• [Aim of the exercise]
Every line from the one that holds "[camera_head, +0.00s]" through the final line should be returned exactly. Omit the pictures.

• [Data excerpt]
"""

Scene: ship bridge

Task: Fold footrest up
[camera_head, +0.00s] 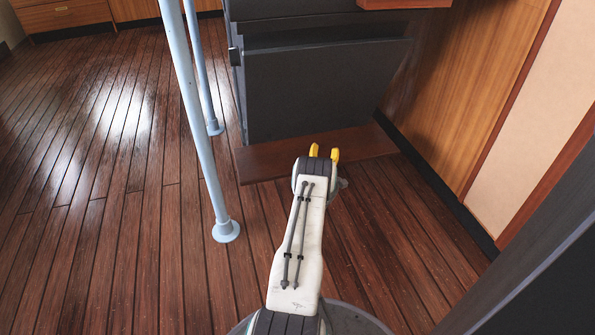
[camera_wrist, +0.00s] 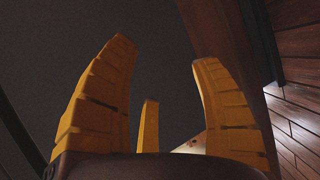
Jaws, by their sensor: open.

"""

• [Result]
[camera_head, +0.00s] 
[camera_wrist, +0.00s] 
Jaws, by their sensor: open.

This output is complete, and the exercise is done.